Of special note is the nightclub scene where salacious satyrs of ancient mythology thumb their noses at Holy Mother Church, in a return to pagan, and ultimately soulless, ways.  The dilemma presented is whether to stick with old-fashioned ethics and morals or head for hedonistic waters. Are these togas the actors are wearing?  Or chasubles for High Mass?  Faith or atheism?  What to do? Which road to take?  Blink and you see a sinner. Blink and you see a saint, sometimes contained within the same character or frame.  These symbols of the conflicted 60s have never been more cogently posed and dissected.

Helming it all is the unbearably handsome international superstar, Mastroianni,  the luscious banana split that is Anita Ekberg and the exotic-eyed beauty, Anouk Aimee, all perfectly cast and Surround-Sounded by the magnificent Nino Rota score.  And it contains one of the most famous scenes in movie history: of Ekberg splashing away in the Trevi Fountain, the water cascading over and around her in playful waves. As Ekberg once told it, the scene happened quite by accident after she cut her heel walking on the sizzling August sidewalk and waded into the pool to cool off the wound and her hot, tired feet. The cameraman noticed and kept the camera rolling. Bellissima!!
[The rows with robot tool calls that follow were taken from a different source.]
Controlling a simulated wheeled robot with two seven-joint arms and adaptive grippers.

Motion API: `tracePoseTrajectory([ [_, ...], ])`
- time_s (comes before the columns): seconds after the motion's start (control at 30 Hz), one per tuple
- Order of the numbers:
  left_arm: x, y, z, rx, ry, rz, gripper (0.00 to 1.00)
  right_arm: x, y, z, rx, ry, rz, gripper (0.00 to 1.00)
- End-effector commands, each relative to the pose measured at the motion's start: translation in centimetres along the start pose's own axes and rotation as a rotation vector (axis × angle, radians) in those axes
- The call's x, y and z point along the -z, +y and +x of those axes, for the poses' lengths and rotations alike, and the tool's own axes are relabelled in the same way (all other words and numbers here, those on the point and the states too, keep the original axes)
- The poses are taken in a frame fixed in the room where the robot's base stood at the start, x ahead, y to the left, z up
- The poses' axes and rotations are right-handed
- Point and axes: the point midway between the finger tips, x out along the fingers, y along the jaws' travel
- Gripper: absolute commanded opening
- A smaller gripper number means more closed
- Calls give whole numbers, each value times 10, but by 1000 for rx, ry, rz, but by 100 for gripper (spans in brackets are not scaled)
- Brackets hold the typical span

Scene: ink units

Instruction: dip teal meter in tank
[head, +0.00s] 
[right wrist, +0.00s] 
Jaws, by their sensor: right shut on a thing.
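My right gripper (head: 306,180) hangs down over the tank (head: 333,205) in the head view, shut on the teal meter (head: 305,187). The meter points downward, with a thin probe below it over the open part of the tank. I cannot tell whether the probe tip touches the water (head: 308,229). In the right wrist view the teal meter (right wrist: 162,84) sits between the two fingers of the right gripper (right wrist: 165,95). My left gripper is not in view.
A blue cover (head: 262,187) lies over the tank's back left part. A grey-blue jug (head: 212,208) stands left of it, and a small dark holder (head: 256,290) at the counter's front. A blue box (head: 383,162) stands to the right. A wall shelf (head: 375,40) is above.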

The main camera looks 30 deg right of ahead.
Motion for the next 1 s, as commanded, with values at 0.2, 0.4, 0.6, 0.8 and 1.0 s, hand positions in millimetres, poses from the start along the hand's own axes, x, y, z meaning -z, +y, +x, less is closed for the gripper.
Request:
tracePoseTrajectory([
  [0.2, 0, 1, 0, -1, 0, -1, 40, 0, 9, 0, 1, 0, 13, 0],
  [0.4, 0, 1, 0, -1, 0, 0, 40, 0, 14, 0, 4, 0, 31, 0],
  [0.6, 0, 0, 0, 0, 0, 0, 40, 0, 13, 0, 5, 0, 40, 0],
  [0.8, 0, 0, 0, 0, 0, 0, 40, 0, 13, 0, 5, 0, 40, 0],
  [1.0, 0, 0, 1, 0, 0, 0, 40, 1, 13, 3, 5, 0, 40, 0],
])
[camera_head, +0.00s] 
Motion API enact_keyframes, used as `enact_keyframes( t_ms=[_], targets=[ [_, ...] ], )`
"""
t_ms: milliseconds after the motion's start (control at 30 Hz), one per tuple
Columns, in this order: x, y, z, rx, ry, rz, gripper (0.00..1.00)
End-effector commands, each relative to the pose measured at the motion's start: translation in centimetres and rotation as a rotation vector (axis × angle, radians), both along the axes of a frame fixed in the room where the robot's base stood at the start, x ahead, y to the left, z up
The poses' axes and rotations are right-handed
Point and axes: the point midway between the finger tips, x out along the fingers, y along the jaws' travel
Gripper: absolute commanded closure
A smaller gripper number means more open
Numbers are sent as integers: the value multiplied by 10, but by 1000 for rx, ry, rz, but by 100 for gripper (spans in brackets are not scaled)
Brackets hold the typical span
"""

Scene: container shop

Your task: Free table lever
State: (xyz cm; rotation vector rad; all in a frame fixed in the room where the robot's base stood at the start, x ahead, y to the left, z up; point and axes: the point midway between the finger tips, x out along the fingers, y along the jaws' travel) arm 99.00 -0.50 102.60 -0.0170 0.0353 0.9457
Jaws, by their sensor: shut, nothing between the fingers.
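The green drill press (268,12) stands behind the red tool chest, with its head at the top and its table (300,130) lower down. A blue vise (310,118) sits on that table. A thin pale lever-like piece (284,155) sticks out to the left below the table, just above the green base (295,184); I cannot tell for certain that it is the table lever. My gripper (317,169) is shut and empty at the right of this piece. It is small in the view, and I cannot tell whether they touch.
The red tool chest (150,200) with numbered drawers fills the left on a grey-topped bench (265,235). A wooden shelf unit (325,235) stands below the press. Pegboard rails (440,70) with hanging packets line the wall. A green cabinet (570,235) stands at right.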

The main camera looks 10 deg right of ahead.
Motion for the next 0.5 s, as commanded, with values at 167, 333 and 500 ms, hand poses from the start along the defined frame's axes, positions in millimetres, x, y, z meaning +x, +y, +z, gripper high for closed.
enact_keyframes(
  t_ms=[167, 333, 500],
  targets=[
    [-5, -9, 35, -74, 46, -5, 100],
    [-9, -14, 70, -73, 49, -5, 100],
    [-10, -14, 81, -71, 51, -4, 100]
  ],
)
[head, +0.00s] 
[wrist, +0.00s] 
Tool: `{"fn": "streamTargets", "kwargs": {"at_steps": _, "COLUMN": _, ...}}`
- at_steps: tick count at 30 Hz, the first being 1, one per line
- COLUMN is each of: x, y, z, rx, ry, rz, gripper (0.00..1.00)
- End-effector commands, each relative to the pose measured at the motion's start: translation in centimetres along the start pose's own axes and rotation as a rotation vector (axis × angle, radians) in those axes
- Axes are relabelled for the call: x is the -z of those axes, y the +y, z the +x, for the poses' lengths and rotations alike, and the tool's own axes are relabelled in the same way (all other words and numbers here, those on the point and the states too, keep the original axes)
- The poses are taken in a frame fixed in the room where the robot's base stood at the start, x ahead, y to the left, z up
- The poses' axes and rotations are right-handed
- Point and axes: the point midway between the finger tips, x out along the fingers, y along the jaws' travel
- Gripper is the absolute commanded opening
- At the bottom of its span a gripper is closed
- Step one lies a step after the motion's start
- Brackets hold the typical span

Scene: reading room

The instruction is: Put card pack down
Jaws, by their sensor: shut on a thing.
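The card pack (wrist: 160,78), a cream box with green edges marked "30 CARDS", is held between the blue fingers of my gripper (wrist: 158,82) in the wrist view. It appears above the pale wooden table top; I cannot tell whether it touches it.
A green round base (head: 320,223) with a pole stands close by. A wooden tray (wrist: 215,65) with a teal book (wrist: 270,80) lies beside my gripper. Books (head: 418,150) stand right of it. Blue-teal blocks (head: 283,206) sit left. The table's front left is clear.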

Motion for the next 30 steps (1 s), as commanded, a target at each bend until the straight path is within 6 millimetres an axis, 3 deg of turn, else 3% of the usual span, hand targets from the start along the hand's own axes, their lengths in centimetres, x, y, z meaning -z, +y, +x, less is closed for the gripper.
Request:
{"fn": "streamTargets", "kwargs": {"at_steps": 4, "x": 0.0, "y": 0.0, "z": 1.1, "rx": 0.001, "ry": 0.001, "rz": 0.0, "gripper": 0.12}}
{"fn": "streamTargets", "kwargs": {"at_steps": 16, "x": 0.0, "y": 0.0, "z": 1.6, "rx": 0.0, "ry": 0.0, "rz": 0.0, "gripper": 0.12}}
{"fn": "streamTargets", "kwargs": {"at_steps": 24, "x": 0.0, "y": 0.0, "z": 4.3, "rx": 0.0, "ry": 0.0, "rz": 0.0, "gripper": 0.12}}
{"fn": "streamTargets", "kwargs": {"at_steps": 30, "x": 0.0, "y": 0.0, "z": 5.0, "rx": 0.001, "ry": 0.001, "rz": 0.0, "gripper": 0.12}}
The movie is nothing short of marvelous. Fellini has created here a tiered pyramid, each new layer building upon the one before, stanzas of landscape and characterization that bid us to climb to the top only so we can, in the end, like Beelzebub himself, fall.

In the 21st century, the film has become that most valued of artifacts — an historical document of the way we were, and still are.  At one interview early on in the film, Anita Ekberg purrs to the paparazzi, “I like three things the most: Love, Love and Love.”   We Love Love Love Fellini. And we love La Dolce Vita.